Instruction: Every entry here needs to be repeated exactly.

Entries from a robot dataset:
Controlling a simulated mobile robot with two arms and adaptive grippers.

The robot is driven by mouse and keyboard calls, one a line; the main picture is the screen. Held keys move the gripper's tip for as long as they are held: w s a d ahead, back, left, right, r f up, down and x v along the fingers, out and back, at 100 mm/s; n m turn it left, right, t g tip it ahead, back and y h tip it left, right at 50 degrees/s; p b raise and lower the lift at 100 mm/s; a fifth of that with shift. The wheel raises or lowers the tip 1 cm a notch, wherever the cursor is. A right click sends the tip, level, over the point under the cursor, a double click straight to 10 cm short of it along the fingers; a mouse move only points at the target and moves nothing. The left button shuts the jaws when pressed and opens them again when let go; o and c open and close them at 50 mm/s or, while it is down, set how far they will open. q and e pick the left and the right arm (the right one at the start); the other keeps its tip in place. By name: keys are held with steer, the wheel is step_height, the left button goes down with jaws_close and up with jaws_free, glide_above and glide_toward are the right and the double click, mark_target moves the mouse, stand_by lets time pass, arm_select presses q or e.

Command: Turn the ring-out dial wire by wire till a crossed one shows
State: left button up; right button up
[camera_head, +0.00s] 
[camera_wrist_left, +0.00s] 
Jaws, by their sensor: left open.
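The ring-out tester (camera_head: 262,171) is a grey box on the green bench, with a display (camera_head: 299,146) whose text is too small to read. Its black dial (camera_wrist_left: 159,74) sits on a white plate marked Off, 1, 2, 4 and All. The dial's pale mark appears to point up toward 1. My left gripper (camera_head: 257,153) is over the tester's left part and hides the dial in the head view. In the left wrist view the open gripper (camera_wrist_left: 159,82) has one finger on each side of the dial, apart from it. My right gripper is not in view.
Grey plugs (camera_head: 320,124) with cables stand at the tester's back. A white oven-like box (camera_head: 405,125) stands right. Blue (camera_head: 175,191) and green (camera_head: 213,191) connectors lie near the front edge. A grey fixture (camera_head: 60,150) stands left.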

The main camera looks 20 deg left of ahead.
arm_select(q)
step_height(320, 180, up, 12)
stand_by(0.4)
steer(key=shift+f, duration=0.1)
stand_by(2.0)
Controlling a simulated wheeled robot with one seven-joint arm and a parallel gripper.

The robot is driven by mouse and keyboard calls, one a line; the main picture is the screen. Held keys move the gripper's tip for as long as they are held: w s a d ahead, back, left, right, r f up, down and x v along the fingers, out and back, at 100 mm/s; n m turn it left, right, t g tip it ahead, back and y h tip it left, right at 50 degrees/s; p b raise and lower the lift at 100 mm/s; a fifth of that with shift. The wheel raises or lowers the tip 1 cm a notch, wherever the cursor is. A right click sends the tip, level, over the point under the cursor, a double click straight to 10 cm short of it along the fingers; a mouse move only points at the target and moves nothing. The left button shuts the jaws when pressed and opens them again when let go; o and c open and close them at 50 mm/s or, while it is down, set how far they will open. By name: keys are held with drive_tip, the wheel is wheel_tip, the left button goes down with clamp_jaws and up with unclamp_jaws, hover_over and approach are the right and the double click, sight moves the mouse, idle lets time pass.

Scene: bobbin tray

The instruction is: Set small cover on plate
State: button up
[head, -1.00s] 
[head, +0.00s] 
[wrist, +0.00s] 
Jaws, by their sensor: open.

Exercise solution:
Controlling a simulated mobile robot with two arms and adaptive grippers.

The robot is driven by mouse and keyboard calls, one a line; the main picture is the screen. Held keys move the gripper's tip for as long as they are held: w s a d ahead, back, left, right, r f up, down and x v along the fingers, out and back, at 100 mm/s; n m turn it left, right, t g tip it ahead, back and y h tip it left, right at 50 degrees/s; p b raise and lower the lift at 100 mm/s; a fifth of that with shift. The wheel raises or lowers the tip 1 cm a notch, wherever the cursor is. A right click sends the tip, level, over the point under the cursor, a double click straight to 10 cm short of it along the fingers; a mouse move only points at the target and moves nothing. The left button shuts the jaws when pressed and opens them again when let go; o and c open and close them at 50 mm/s or, while it is down, set how far they will open. q and e pick the left and the right arm (the right one at the start); the other keeps its tip in place. By name: keys are held with steer, the wheel is step_height, the left button goes down with jaws_close and up with jaws_free, glide_above and glide_toward are the right and the double click, mark_target moves the mouse, stand_by lets time pass, arm_select presses q or e.

Command: Turn the ring-out dial wire by wire till a crossed one shows
State: left button up; right button up
[camera_head, +0.00s] 
[camera_wrist_left, +0.00s] 
Jaws, by their sensor: left open.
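The ring-out tester (camera_head: 262,171) is a grey box on the green bench, with a display (camera_head: 299,146) whose text is too small to read. Its black dial (camera_wrist_left: 159,74) sits on a white plate marked Off, 1, 2, 4 and All. The dial's pale mark appears to point up toward 1. My left gripper (camera_head: 257,153) is over the tester's left part and hides the dial in the head view. In the left wrist view the open gripper (camera_wrist_left: 159,82) has one finger on each side of the dial, apart from it. My right gripper is not in view.
Grey plugs (camera_head: 320,124) with cables stand at the tester's back. A white oven-like box (camera_head: 405,125) stands right. Blue (camera_head: 175,191) and green (camera_head: 213,191) connectors lie near the front edge. A grey fixture (camera_head: 60,150) stands left.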

The main camera looks 20 deg left of ahead.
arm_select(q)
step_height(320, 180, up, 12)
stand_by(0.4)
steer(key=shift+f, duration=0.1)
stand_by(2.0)
Controlling a simulated wheeled robot with one seven-joint arm and a parallel gripper.

The robot is driven by mouse and keyboard calls, one a line; the main picture is the screen. Held keys move the gripper's tip for as long as they are held: w s a d ahead, back, left, right, r f up, down and x v along the fingers, out and back, at 100 mm/s; n m turn it left, right, t g tip it ahead, back and y h tip it left, right at 50 degrees/s; p b raise and lower the lift at 100 mm/s; a fifth of that with shift. The wheel raises or lowers the tip 1 cm a notch, wherever the cursor is. A right click sends the tip, level, over the point under the cursor, a double click straight to 10 cm short of it along the fingers; a mouse move only points at the target and moves nothing. The left button shuts the jaws when pressed and opens them again when let go; o and c open and close them at 50 mm/s or, while it is down, set how far they will open. By name: keys are held with drive_tip, the wheel is wheel_tip, the left button goes down with clamp_jaws and up with unclamp_jaws, hover_over and approach are the right and the double click, sight moves the mouse, idle lets time pass.

Scene: bobbin tray

The instruction is: Set small cover on plate
State: button up
[head, -1.00s] 
[head, +0.00s] 
[wrist, +0.00s] 
Jaws, by their sensor: open.

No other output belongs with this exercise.